Although they are labeled “Safe-N-Sane” fireworks, some people have the impression that they are toys and children can “play with them.” Safe-N-Sane fireworks can cause injury to people and are capable of starting large fires. A number of significant fires in the valley started in past years because of the use of Safe-N-Sane fireworks. People who purchase Safe-N-Sane fireworks must be at least 16 years of age. Booth operators have been instructed by fire officials to check identification if necessary to ensure that the person purchasing the fireworks are of proper age. The user still must exercise extreme caution when using Safe-N-Sane fireworks.

Illegal fireworks include:

  • firecrackers, Roman candles, and sky rockets – anything made of highly combustible materials. 
  • those purchased from vendors located outside Clark County including from vendors in Pahrump, Amargosa Valley and the Moapa Band of Paiutes

People wanting to report illegal fireworks should use the website ispyfireworks.com instead of calling 3-1-1 or 9-1-1. Calling 9-1-1 should only be used in cases of an emergency, such as a person injured by fireworks or a fire started by fireworks; 3-1-1 or 9-1-1 should not be used to report illegal fireworks.

No fireworks of any kind are allowed at Clark County Wetlands Park and other local parks, or on public lands in Southern Nevada including Mount Charleston, Lake Mead and Red Rock Canyon.


Fireworks Safety Tips

  • Fireworks should be used on a flat, firm surface, such as the ground or a driveway.
  • Fireworks are illegal on the street and sidewalk.
  • Stay away from bushes, grasses and trees, or anything else that might catch fire. Stay away from vehicles.
  • Have a bucket of water and/or garden hose available for use in case of fire.
  • There should be a responsible adult present when fireworks are being used.
  • After the firework has been used, it should be picked up with a shovel and dropped into a bucket of water and let soak for several hours before being discarded in the trash.
  • “Duds” (fireworks that did not go off after being lit) should be picked up with a shovel and dropped into a bucket of water. You should NOT try to relight them.
  • If a fire does start because of fireworks, don’t panic. Using the garden hose or bucket of water, either put the fire out or prevent it from getting larger. Someone should call 9-1-1.
  • Fireworks should NEVER be used in a building.
  • ANY type of firework is illegal at 12:01 a.m. July 5, which includes Safe-N-Sane fireworks.
  • Fireworks are illegal at all times on streets, in any parks, on city property or on school district property.
  • Fireworks are NOT permitted on federal property, which includes all parks and recreational areas including Lake Mead, Mount Charleston, Spring Mountains and Red Rock. There is an extreme danger of fire in the parklands and people caught using fireworks can face an extremely stiff penalty.
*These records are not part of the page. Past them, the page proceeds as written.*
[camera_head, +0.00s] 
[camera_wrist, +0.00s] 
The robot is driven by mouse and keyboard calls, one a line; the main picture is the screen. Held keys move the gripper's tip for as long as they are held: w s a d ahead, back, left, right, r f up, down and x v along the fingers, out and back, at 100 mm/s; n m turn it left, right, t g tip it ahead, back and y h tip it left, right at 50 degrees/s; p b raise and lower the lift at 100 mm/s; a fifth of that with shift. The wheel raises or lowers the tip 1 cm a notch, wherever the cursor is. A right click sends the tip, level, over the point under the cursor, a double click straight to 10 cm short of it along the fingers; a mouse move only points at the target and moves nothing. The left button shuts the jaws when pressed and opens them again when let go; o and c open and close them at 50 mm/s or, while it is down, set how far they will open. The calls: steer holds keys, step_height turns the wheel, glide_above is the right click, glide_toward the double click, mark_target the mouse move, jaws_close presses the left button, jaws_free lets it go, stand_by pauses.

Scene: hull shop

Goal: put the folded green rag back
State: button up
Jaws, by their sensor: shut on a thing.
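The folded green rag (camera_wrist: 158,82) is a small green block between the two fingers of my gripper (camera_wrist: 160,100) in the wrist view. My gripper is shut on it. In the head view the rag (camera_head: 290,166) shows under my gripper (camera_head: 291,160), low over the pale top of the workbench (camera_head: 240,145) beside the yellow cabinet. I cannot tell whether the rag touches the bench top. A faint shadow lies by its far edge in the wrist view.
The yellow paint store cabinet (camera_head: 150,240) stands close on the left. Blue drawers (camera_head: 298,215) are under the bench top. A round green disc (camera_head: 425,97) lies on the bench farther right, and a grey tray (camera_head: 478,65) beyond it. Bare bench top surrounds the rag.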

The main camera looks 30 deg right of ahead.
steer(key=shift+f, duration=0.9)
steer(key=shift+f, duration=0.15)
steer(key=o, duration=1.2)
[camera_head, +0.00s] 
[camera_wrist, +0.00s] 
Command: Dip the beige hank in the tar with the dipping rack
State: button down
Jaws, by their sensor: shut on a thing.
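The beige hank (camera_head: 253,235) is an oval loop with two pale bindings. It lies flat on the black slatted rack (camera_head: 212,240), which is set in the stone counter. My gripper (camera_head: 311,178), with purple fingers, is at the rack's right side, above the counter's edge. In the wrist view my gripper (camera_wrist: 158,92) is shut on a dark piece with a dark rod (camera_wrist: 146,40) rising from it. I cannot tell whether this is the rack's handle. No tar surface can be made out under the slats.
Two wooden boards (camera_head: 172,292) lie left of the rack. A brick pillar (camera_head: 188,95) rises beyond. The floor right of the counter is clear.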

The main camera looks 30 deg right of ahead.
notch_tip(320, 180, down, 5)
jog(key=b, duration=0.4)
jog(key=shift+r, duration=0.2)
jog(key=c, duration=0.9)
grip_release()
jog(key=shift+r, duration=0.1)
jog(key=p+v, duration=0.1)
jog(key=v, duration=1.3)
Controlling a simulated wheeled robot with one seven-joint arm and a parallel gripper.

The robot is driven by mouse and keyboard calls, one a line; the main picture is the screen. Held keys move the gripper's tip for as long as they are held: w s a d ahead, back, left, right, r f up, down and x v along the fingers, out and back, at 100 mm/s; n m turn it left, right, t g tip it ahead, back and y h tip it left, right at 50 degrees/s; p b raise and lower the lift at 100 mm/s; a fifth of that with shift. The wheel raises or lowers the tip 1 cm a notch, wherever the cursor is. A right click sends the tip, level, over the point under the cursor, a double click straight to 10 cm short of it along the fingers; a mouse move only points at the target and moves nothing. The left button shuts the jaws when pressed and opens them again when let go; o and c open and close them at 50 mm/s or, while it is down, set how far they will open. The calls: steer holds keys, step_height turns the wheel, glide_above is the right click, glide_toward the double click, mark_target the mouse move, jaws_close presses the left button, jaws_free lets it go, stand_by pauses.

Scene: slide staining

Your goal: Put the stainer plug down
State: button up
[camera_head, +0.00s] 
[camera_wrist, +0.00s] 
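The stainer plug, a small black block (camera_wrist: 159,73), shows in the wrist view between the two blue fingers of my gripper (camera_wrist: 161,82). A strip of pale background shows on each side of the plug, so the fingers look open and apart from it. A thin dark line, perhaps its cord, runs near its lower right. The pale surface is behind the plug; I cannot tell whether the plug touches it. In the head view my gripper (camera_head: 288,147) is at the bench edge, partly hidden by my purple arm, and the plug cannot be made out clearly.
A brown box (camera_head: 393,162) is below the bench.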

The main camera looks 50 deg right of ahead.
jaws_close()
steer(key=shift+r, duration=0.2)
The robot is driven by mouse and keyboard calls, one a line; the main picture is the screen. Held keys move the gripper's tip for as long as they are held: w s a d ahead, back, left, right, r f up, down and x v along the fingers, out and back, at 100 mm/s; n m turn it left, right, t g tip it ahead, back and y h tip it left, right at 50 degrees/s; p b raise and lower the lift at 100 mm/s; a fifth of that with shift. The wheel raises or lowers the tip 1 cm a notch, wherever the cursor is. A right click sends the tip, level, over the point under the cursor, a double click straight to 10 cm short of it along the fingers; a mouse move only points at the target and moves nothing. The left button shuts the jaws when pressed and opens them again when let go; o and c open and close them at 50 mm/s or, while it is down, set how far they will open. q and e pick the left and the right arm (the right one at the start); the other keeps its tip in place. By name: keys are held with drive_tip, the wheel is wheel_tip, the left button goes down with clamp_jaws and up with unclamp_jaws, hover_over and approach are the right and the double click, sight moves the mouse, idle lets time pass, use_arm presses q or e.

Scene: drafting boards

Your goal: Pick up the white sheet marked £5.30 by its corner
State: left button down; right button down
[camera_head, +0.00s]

Homeowner Recommended Safety Precautions

  • Clean your yard of any weeds or unnecessary plant growth. Cut grass and keep the lawn watered. Green plants are less likely to burn.
  • Take down any dead palm fronds off trees. Dead fronds will burn very rapidly and cause hot, burning embers that can spread over a wide area, causing other fires.
  • Clean up any accumulated dead leaves, pine needles and other dead plant materials and dispose of properly.
  • Keep a garden hose connected and ready to use in case a fire starts in your yard, even if you are not using fireworks. If you do not have a garden hose to use, a bucket of water on stand-by is a good backup.
  • Keep pets inside in the evening, especially on the Fourth of July. Numerous pets run away or are reported missing July 4 because of the noise. More pets are reported missing on the Fourth of July than any other time of the year.
  • Keep vehicles that are parked at home locked up and all windows shut. Park in a garage or under a canopy, if available.
  • Check your property several times during the evening if fireworks are used in your area. Many times a fire can be detected while it is small and prevent it from getting larger.
  • People should remember that whether they are using Safe-N-Sane or illegal fireworks, if they cause damage to another person’s property, they could be held financially responsible and liable for that damage. Some apartment complexes have prohibited the use of fireworks on their properties and warn tenants they could be asked to leave if they violate the rule.